Já não basta ser moralmente hábil, deve-se aplicar a conduta ética obrigatória em toda relação humana. A intersubjetividade é o que reina na modernidade, com os regimes quase que unanimemente democráticos, com a ascensão de novas ideologias, novos ideais e a disposição para novas práticas. A liberdade é a marca do século e isso reflete diretamente nos valores e no seu tratamento prático.
CONCLUSÕES
A sintetização dos pensamentos de uma época criam novos conceitos e dão novos significados à sociedade, em especial aqueles que levam a pensar na prática e nas condutas aplicáveis em função de uma vida melhor. As evoluções da moral e da ética demonstram acompanhar o paradigma histórico e a evolução da técnica científica, como obtenção do pensamento, tendendo a priorizar a técnica e variantes formais.

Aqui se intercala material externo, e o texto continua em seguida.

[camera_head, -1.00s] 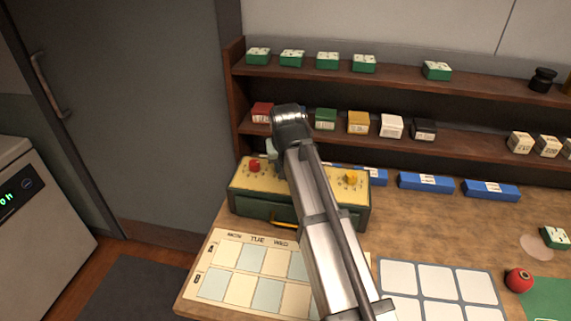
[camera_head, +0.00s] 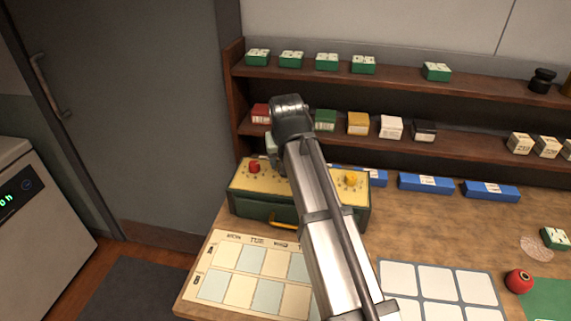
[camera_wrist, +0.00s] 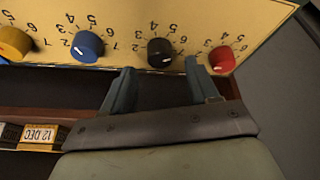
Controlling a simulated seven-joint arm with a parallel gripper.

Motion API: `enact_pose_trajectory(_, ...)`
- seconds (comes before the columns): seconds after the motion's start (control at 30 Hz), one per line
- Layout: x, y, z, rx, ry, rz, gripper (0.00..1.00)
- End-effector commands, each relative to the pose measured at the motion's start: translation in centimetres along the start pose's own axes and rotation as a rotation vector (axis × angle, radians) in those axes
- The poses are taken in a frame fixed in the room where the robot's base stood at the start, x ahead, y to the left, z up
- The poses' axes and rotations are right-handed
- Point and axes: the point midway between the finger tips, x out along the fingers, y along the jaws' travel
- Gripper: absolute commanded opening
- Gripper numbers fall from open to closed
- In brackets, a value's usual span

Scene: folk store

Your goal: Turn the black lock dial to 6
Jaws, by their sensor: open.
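The black lock dial (camera_wrist: 160,52) sits on the cream top of a green box (camera_head: 262,208). In the wrist view its white pointer mark is on the side nearest my gripper, toward the lower right, away from the numerals at the top; the exact number cannot be told. My gripper (camera_wrist: 159,65) is open, with one finger on each side of the black dial and visible gaps between. The right finger is between the black dial and the red dial (camera_wrist: 222,60). In the head view my arm hides the black dial and fingers.
The blue dial (camera_wrist: 87,46) and yellow dial (camera_wrist: 12,42) are in the same row. A shelf (camera_head: 390,78) with small boxes stands behind the green box. Blue boxes (camera_head: 426,183) lie on the counter to the right. A calendar sheet (camera_head: 226,254) lies in front.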

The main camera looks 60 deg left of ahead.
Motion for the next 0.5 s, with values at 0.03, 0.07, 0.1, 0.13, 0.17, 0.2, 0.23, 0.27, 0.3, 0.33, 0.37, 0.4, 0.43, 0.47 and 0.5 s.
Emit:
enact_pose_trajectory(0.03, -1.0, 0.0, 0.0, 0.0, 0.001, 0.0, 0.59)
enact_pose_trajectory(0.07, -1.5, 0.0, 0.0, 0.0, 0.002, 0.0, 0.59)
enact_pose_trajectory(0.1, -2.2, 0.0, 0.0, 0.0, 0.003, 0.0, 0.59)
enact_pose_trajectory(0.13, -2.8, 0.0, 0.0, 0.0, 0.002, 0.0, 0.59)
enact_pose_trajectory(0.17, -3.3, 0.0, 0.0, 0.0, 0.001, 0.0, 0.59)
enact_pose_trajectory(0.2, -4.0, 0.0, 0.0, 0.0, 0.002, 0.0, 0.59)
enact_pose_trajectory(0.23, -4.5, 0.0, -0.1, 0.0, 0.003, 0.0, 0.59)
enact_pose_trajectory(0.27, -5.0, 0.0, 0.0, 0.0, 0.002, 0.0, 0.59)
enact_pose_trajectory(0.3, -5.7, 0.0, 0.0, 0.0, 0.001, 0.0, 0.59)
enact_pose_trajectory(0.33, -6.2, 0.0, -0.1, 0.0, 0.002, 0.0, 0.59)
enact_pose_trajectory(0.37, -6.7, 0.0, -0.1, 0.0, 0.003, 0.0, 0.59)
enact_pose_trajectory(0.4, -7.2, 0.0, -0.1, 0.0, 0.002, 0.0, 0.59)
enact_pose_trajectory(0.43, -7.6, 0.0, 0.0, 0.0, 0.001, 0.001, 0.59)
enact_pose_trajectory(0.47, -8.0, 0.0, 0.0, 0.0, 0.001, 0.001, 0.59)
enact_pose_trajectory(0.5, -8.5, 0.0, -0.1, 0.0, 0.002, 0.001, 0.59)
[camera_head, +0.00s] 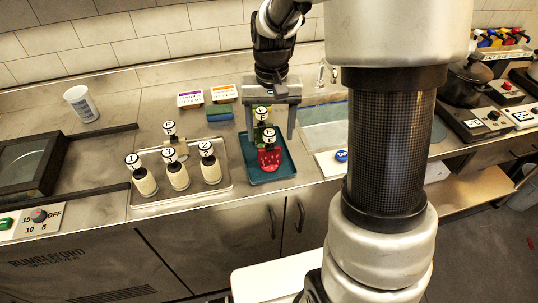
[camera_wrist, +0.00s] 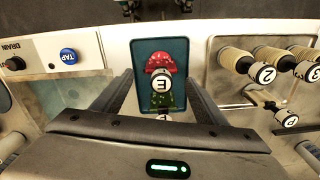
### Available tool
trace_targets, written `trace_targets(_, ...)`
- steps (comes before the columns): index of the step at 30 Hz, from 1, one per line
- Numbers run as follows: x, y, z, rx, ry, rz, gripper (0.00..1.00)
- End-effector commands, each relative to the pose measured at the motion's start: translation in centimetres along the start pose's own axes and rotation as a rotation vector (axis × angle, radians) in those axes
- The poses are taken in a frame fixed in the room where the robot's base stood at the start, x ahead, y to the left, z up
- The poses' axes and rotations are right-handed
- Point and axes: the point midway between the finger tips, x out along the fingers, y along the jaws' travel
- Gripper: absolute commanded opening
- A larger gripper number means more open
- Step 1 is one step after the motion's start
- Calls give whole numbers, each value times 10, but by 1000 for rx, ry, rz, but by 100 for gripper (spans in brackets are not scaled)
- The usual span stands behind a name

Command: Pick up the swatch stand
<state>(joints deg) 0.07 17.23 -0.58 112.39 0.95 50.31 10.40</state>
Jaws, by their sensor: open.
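No thing is clearly marked as the swatch stand, and I cannot tell which it is. A teal tray (camera_head: 286,168) holds a red piece (camera_head: 269,161) and green pieces behind it, with round numbered discs above them. In the wrist view the teal tray (camera_wrist: 180,50) shows the red piece (camera_wrist: 160,62), a disc (camera_wrist: 162,85) and a green piece (camera_wrist: 178,101). My gripper (camera_head: 270,134) is open and points down over this tray. Its fingers, also in the wrist view (camera_wrist: 160,78), stand on either side of the pieces. I see no contact.
A metal tray (camera_head: 210,188) to the left holds several cream cylinders with numbered discs and a "P" piece. Behind are two labelled cards (camera_head: 190,98), a blue-green sponge-like block (camera_head: 218,113) and a white cup (camera_head: 81,103). A sink and a blue TAP button (camera_head: 341,156) lie right.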

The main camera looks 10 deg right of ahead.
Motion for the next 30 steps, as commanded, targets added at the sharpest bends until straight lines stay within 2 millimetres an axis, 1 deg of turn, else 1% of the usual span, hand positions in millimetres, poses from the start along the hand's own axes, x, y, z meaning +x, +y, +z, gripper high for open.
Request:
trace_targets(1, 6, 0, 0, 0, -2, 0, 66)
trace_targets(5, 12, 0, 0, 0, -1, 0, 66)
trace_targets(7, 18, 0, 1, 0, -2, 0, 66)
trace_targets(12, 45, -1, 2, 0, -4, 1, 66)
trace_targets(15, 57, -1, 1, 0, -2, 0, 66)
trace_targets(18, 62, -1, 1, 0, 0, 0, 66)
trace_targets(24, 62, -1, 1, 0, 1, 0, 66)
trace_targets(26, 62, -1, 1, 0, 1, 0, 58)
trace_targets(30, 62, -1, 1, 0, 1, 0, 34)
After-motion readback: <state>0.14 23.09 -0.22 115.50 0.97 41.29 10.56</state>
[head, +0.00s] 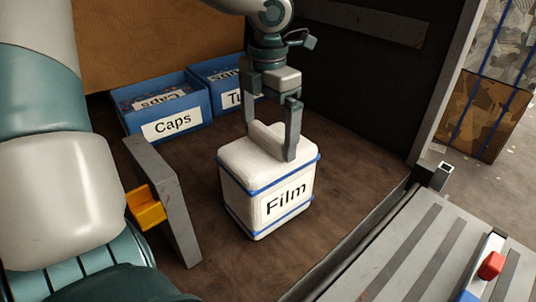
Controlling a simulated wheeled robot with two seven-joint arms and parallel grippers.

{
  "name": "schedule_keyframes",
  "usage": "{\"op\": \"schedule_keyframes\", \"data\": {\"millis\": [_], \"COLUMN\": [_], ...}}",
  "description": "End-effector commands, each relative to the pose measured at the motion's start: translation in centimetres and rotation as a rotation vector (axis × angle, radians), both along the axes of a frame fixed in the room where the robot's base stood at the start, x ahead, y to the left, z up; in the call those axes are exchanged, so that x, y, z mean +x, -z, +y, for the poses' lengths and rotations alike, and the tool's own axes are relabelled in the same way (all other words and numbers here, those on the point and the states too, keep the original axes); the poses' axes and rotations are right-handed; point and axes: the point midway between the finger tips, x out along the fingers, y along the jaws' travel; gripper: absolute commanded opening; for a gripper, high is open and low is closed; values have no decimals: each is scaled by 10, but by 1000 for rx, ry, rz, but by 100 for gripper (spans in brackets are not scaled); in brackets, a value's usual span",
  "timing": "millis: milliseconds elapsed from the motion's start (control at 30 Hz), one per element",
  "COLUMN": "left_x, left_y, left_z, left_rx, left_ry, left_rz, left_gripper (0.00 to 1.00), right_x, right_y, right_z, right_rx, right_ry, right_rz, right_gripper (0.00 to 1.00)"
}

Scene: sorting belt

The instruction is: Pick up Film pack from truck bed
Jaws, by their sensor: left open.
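The Film pack (266,190) is a white, block-shaped pack with blue straps and a "Film" label. It stands upright on the brown truck bed (340,165), with a raised light grip on its top. My left gripper (271,143) points down over the pack from above. Its two fingers are open, one on each side of the raised grip, with the tips close to the pack's top. Whether the fingers touch the grip cannot be told. My right gripper is not in view.
A blue "Caps" box (172,126) and a second blue box (228,98), its label partly hidden, stand at the back. A grey upright panel (165,200) with a yellow latch (146,208) is left of the pack. A ribbed grey surface (420,250) lies right, beyond the bed's edge.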

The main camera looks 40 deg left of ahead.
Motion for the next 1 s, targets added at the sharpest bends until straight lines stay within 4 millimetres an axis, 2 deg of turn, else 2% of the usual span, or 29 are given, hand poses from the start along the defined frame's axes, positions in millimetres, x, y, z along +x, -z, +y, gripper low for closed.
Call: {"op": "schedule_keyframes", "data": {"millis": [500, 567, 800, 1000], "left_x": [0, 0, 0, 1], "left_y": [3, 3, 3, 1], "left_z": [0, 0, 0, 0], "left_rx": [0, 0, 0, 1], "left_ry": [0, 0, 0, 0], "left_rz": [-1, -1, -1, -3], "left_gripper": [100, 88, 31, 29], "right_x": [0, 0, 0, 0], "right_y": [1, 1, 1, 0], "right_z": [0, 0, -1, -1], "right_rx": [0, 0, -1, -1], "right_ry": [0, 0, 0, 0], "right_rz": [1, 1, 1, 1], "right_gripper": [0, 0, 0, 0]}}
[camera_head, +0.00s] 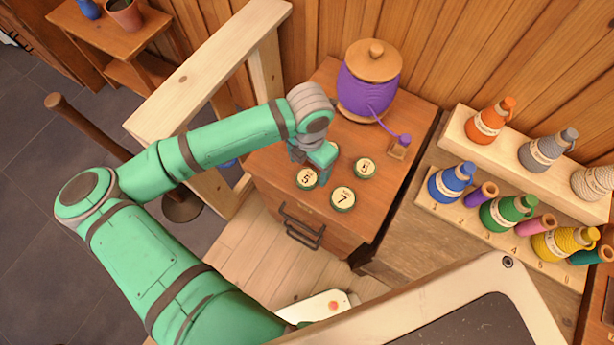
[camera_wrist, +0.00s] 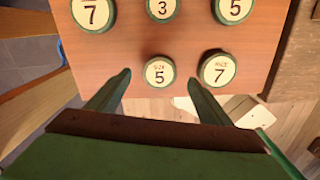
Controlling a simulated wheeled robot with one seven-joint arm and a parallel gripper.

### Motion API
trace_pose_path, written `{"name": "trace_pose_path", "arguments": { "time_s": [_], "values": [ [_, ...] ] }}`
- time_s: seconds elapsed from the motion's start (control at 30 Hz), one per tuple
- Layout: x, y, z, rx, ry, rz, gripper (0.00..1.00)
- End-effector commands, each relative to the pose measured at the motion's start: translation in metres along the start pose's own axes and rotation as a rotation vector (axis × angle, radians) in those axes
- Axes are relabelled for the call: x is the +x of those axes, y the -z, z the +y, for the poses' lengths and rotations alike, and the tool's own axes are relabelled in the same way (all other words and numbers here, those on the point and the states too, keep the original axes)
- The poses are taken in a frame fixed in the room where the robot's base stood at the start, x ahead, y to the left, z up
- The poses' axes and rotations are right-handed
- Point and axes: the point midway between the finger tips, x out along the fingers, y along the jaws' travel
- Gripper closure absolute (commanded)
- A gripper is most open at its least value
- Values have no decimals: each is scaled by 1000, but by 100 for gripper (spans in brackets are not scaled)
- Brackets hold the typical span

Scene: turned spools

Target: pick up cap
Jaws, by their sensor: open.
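Several round, green-rimmed caps with pale numbered tops lie on the brown wooden cabinet. In the wrist view a cap marked 5 (camera_wrist: 159,72) lies near the cabinet's front edge, framed between the two fingertips of my gripper (camera_wrist: 159,79). I cannot tell how far below the fingers it is. A cap marked 7 (camera_wrist: 218,69) is just right of it. Caps marked 7 (camera_wrist: 92,11), 3 (camera_wrist: 162,8) and 5 (camera_wrist: 235,8) are farther up. In the head view my gripper (camera_head: 317,163) is over the caps and hides some. Caps show at its left (camera_head: 307,178), front (camera_head: 343,198) and right (camera_head: 365,168).
Shelves of coloured spools (camera_head: 510,212) stand to the right. A pale wooden frame (camera_head: 210,70) is left of the cabinet.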

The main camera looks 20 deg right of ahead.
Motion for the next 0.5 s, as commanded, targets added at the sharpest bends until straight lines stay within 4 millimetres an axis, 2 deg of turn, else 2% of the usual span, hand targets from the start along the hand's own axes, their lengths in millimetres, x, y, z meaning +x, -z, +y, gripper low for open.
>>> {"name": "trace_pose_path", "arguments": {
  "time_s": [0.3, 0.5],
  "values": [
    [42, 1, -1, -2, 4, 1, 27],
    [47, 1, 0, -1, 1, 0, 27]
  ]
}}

A secularização tende a criar ondas de teses diversas de modo a haver progresso no pensamento. A moral, dessa forma, não deve estar em seu ápice, que deve ser atingido com a normalidade da aplicação da técnica de conduta de forma inconsciente, por toda a sociedade.
REFERÊNCIAS
ARISTÓTELES. Ética a Nicómaco. Tradução portuguesa de António de Castro Caeiro. Quetzal, 2004;
BENNET, W. J. O livro das virtudes. Rio de Janeiro: Nova Fronteira, 1995.
CARONE, I. A Psicologia tem paradigmas? São Paulo: Casa do Psicólogo, 2003.
CHAUÍ, Marilena. Filosofia. 1. ed. São Paulo: Ática, 2002
COMTE-SPONVILLE, A., & FERRY, L. La sagesse des modernes. Paris: Lafont, 1998.
HUME, D. Investigação sobre o entendimento humano. Lisboa: Ed. 70, 1985.
KANT, I. Crítica da razão pura Os pensadores Vol. I. São Paulo: Nova Cultural, 1987.
KANT, I. Crítica da razão pura Os pensadores Vol. II. São Paulo: Nova Cultural, 1988.
LALANDE, A. Vocabulário técnico e crítico da Filosofia. São Paulo: Martins Fontes, 1993.
SCHOPENHAUER, A. Sobre o fundamento da Moral. São Paulo: Martins Fontes, 1995.
WEBER, Max. A ética protestante e o espírito do capitalismo. 2. ed. São Paulo: Pioneira Thomson Learning, 2001.